The appeal's rejection apparently means USC's seniors still could transfer without sitting out a year.
Critics of the original NCAA ruling against USC thought the NCAA's recent decisions involving football programs at Auburn and Ohio State would help the Trojans' appeal.
Auburn quarterback Cam Newton was allowed to keep playing despite an NCAA ruling that his father had asked Mississippi State for cash when his son was being recruited out of junior college. Five Ohio State players then were suspended for the first five games of the 2011 season after the NCAA ruled they had sold their championship rings, jerseys and awards and received improper benefits from a tattoo parlor.
USC also made wholesale changes in its athletic department, including a dramatically beefed-up compliance unit.
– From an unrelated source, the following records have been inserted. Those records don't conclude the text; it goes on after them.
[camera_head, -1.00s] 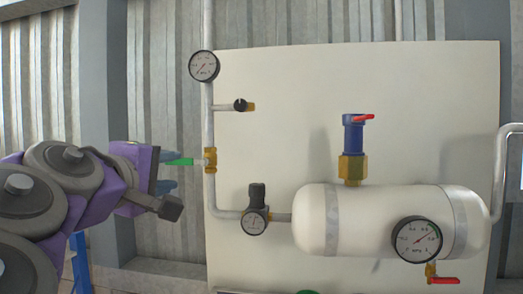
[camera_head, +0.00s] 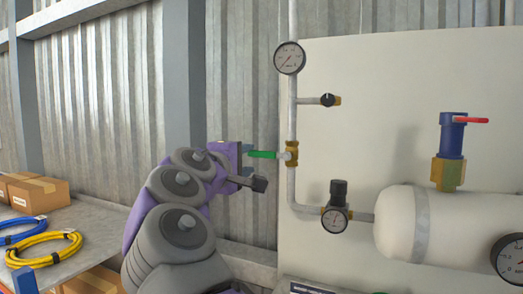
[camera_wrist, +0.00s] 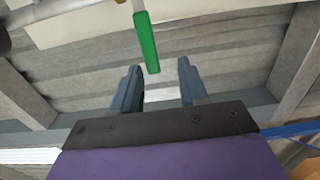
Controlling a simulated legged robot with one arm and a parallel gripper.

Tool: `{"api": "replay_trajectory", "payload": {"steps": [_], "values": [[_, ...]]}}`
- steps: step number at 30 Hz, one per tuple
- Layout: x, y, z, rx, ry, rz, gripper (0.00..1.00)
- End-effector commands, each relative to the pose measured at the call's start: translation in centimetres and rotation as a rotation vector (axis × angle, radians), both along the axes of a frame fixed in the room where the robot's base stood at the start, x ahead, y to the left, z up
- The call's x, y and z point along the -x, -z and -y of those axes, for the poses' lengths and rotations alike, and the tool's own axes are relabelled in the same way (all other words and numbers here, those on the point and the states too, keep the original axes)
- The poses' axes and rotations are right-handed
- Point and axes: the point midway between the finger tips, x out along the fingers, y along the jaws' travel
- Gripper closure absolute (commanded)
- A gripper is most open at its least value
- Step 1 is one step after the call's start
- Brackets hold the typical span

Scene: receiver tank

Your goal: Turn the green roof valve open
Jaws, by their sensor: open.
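The green valve handle (camera_head: 262,154) sticks out to the left from a brass valve body (camera_head: 291,154) on the vertical grey pipe in the head view. In the wrist view the green handle (camera_wrist: 147,42) hangs from the top, its free end near the gap between my fingers. My gripper (camera_wrist: 160,82) is open, with one blue-grey finger on each side and nothing held. In the head view my gripper (camera_head: 246,166) is at the handle's left end; the fingers are partly hidden there, and I cannot tell if they touch it.
A gauge (camera_head: 290,58) and a black-knobbed tap (camera_head: 328,100) sit above the valve. A regulator (camera_head: 336,208) is below right. The white tank (camera_head: 450,228) bears a blue valve with a red handle (camera_head: 470,120). A bench at left holds hoses (camera_head: 45,250) and boxes (camera_head: 38,192).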

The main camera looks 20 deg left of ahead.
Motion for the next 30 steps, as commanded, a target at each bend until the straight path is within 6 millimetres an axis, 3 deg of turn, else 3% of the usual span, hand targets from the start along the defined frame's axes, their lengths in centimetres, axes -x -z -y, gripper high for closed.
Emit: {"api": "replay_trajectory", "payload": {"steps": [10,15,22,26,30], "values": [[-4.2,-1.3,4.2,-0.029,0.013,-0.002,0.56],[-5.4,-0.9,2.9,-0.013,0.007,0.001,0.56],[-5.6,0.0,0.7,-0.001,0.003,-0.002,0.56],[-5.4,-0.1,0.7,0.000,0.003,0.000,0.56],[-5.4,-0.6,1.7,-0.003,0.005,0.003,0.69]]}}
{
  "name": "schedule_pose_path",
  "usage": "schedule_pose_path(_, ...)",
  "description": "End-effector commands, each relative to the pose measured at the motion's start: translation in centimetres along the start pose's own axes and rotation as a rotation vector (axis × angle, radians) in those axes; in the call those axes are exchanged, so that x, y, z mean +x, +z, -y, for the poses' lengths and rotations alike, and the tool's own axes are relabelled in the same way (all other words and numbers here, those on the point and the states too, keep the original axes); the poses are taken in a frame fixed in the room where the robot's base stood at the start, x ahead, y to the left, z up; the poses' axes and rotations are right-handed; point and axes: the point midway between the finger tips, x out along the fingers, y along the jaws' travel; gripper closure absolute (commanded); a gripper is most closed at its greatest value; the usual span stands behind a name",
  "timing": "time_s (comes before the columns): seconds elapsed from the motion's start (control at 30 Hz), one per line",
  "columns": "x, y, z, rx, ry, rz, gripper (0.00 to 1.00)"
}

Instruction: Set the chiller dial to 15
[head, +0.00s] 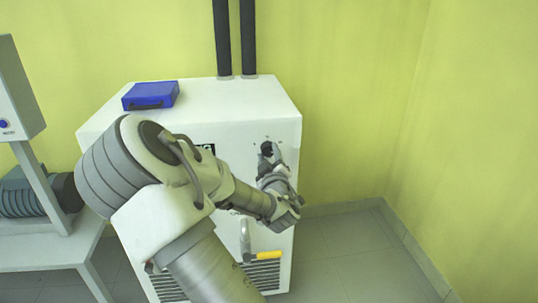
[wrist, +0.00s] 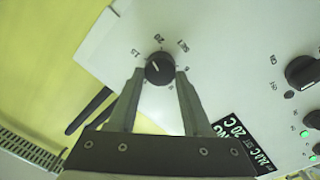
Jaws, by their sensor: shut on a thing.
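The chiller (head: 270,95) is a white cabinet against the yellow wall. Its black round dial (wrist: 160,66) is on the pale panel in the wrist view, with small printed numbers around it, one of which looks like 15 at the upper left. My gripper (wrist: 158,74) has one finger on each side of this dial and is shut on it. A small light mark shows on the knob, but I cannot read its setting. In the head view my gripper (head: 268,160) is at the upper right of the chiller's front, partly hiding the dial. A dark display (wrist: 240,138) reads about 20 C.
A second black knob (wrist: 303,72) and green lights (wrist: 305,133) are at the right of the panel. A blue case (head: 151,95) lies on the chiller; black hoses (head: 235,40) rise behind. Floor at right is clear.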

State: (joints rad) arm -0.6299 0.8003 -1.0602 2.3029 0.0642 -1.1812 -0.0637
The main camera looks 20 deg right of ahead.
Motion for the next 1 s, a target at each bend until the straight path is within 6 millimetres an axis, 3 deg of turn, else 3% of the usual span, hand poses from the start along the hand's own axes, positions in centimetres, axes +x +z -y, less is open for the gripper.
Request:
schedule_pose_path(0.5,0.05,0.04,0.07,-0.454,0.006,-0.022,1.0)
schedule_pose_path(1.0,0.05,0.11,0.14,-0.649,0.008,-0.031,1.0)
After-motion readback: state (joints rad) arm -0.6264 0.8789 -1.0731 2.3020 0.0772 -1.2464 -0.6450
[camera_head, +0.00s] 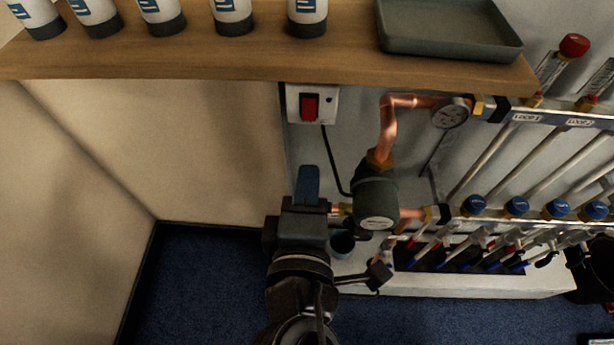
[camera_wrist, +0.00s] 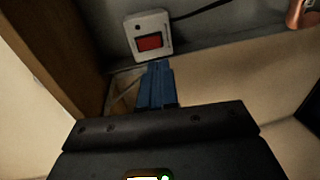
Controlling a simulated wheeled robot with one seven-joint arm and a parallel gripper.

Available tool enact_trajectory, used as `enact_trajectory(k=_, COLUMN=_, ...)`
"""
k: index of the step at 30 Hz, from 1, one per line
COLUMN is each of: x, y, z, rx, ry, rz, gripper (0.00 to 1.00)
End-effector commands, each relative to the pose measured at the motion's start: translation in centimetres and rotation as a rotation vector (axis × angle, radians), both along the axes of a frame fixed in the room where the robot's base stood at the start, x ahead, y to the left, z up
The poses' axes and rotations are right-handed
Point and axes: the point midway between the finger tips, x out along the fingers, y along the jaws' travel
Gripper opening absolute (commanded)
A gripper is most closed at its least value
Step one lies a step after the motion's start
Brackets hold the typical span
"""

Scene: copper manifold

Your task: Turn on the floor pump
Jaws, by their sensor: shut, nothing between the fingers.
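A white switch box with a red rocker switch (camera_head: 310,106) is fixed to the wall just under the wooden shelf. The red switch also shows in the wrist view (camera_wrist: 149,42), just beyond my fingertips. The pump (camera_head: 376,203), a dark round body with a pale face, sits in the copper pipework to the right of my gripper. A black cable runs from the switch box down to it. My gripper (camera_head: 307,170) is shut and empty, its blue fingers pointing up at the switch from below. In the wrist view the fingers (camera_wrist: 157,66) appear close under the switch box; contact cannot be told.
A wooden shelf (camera_head: 190,58) with several bottles and a grey tray (camera_head: 450,38) overhangs the switch. Copper pipe (camera_head: 388,130), a gauge (camera_head: 450,113) and a manifold with blue caps (camera_head: 516,206) stand to the right. The beige wall at left is clear.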

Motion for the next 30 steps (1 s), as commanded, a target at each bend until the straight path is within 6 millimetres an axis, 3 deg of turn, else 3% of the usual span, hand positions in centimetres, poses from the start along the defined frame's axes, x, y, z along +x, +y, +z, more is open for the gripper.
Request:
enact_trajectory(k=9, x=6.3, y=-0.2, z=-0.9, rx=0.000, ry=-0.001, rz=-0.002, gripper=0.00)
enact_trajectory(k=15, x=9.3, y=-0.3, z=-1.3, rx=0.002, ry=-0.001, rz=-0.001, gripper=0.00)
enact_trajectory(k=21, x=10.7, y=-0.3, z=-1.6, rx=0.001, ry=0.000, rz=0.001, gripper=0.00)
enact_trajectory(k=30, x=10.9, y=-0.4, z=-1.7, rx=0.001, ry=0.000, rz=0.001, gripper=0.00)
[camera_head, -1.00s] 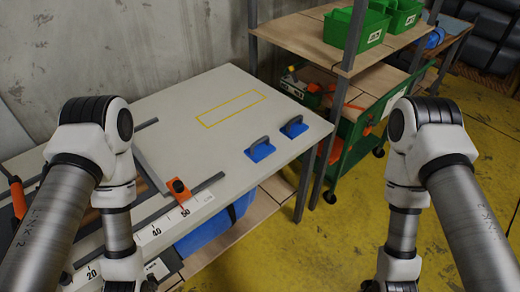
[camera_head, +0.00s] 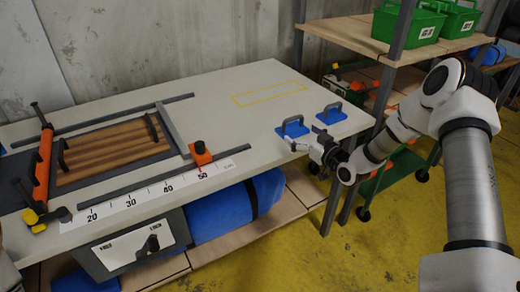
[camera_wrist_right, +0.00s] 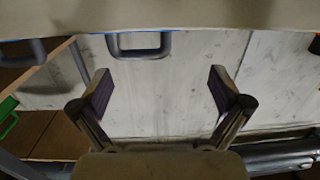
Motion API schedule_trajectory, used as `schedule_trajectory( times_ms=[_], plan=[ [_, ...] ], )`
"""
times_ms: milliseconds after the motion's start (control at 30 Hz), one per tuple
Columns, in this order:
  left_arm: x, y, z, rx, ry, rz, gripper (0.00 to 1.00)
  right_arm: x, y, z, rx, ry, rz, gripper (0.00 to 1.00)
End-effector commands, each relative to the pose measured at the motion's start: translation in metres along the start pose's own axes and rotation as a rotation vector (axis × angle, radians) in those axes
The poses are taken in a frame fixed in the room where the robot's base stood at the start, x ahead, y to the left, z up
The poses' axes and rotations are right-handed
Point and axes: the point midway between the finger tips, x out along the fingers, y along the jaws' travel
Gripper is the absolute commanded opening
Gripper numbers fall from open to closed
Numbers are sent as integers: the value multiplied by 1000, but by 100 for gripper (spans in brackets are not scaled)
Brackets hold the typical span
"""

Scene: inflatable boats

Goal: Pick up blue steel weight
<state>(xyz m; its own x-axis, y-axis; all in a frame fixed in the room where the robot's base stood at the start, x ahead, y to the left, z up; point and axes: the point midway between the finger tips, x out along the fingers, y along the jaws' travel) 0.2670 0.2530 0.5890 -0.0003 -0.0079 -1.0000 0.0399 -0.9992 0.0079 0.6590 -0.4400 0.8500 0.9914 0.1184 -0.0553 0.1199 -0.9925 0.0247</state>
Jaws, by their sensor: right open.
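Two blue steel weights with grey arched handles stand on the right part of the white table: the left weight (camera_head: 292,129) and the right weight (camera_head: 330,115). My right gripper (camera_head: 303,139) is open and empty at the table's front edge, just in front of the left weight and apart from it. In the right wrist view, its spread fingers (camera_wrist_right: 160,88) frame bare background. A grey handle (camera_wrist_right: 138,53) shows upside down beyond them, with a thin blue strip of its base. My left gripper is not in view.
A yellow outlined rectangle (camera_head: 268,93) marks bare table behind the weights. A fixture with a brown wooden panel (camera_head: 112,150), rails and an orange stop (camera_head: 200,153) fills the table's left. A shelf with green crates (camera_head: 408,24) stands at right.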

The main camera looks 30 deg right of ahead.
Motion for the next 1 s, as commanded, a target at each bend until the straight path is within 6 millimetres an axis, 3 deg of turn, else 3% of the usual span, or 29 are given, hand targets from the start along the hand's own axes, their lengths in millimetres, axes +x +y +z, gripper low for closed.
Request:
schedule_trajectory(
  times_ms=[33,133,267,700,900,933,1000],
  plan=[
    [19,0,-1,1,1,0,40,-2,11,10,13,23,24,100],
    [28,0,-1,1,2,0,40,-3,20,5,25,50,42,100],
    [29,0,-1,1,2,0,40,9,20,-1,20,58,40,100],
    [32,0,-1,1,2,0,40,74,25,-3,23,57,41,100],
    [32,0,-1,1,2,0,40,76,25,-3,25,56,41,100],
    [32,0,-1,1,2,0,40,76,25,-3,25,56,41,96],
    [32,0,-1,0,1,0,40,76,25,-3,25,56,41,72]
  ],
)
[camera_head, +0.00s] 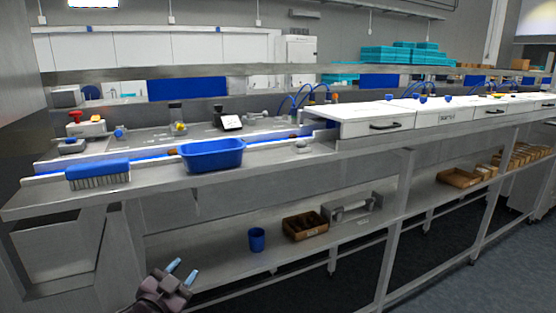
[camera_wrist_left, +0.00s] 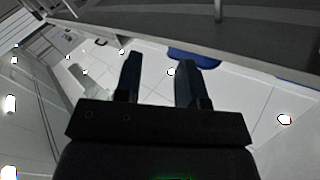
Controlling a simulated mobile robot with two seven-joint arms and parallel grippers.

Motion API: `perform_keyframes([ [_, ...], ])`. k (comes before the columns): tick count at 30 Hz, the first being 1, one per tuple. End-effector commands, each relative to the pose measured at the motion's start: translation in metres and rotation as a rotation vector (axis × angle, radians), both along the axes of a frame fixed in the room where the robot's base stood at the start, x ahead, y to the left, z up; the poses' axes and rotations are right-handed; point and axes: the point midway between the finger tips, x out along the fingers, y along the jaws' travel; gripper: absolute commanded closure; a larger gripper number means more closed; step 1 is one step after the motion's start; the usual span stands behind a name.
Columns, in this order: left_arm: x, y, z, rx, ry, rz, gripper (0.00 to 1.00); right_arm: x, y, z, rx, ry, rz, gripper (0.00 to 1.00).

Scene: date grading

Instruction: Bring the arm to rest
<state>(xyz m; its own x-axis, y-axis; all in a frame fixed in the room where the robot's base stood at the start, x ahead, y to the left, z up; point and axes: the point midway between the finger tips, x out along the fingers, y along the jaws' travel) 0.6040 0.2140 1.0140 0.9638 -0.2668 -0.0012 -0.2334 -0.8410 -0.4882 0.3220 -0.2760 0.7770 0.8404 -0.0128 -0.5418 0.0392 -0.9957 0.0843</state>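My left gripper (camera_head: 183,271) is low in the head view, in front of the workbench (camera_head: 330,160) and below its top. Its two light-blue fingertips stand apart with nothing between them. The gripper touches nothing that I can see. My right gripper is in neither view.
On the bench edge are a blue brush (camera_head: 97,172) and a blue tub (camera_head: 212,155). White drawers (camera_head: 376,121) are further right. The lower shelf (camera_head: 210,262) holds a blue cup (camera_head: 257,239) and a brown box (camera_head: 305,226). Floor at front right is clear.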

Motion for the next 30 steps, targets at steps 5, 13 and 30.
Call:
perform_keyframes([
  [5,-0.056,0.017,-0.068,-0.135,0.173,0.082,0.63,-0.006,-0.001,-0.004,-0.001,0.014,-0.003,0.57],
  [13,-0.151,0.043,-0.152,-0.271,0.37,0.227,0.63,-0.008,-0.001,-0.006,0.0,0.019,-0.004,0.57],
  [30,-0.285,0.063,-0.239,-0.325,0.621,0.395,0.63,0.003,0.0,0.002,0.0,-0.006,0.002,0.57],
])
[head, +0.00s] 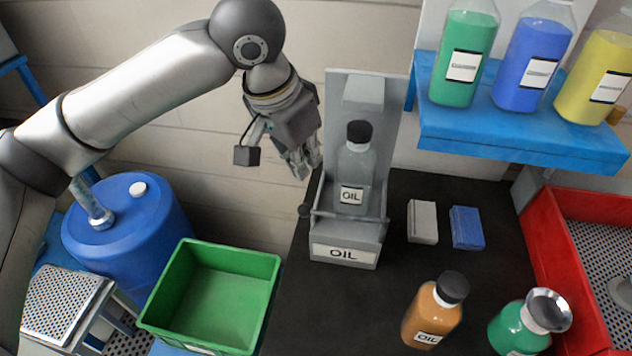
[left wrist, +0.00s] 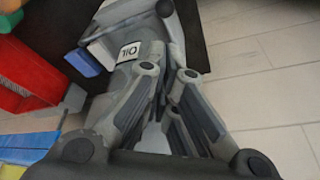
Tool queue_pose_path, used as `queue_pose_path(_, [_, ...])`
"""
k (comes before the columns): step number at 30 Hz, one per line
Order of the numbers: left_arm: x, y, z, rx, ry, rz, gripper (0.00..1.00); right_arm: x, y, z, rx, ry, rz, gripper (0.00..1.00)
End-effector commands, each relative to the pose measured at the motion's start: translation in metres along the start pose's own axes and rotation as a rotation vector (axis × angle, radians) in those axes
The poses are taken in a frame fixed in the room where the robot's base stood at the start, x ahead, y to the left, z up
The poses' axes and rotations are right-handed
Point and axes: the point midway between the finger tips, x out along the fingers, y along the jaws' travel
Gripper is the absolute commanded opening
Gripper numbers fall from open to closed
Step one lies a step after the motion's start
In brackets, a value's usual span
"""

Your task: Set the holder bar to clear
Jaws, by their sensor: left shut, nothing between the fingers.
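The grey oil holder (head: 345,252) stands on the dark bench top, with a tall back plate and an OIL label on its front. A clear, dark-capped OIL bottle (head: 352,172) stands upright in it. The holder bar (head: 347,217) runs across the front of the bottle, with a dark knob (head: 304,211) at its left end. My left gripper (head: 306,170) is shut and empty, just left of the holder and above the knob. In the left wrist view, its closed fingers (left wrist: 167,75) cover part of the holder (left wrist: 115,25). Whether they touch the holder is unclear. My right gripper is not in view.
An orange bottle (head: 433,312) and a green bottle with a funnel (head: 522,325) stand at the bench front. A white box (head: 422,222) and a blue box (head: 467,228) lie right of the holder. A blue shelf (head: 520,140) overhangs upper right; a green bin (head: 213,295) sits left.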

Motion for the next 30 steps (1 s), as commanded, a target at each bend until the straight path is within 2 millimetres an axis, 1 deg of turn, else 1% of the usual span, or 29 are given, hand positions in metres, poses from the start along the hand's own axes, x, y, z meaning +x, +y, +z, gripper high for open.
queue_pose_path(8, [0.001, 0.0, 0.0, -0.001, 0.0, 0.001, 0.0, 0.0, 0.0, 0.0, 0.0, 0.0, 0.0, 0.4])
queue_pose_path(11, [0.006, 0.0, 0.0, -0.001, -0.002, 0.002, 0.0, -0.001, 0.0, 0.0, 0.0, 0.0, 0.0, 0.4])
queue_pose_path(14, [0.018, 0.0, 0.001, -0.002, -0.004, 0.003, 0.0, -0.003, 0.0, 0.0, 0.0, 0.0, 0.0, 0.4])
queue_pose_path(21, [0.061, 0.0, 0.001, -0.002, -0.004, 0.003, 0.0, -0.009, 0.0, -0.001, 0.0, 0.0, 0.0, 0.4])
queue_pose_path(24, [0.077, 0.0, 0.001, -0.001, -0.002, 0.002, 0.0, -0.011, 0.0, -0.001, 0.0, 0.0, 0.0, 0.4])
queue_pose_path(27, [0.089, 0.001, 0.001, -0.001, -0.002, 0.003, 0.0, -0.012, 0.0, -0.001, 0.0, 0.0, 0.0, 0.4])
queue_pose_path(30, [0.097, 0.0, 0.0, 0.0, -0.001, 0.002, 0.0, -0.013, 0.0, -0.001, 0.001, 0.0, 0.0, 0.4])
USC will be limited to signing no more than 15 players to football scholarships over the next three years, 10 fewer than the standard limit.
Haden's pessimism was grounded in a ruling last month when the NCAA upheld its punishment of former USC assistant Todd McNair for his role in the Bush case. McNair was Carroll's assistant for six seasons, and the NCAA claimed McNair knew about some of the gifts lavished on Bush's family by two aspiring sports marketers hoping to land Bush as a client.
McNair and USC's attorneys hotly disputed the charge, but McNair's contract wasn't retained on Kiffin's staff.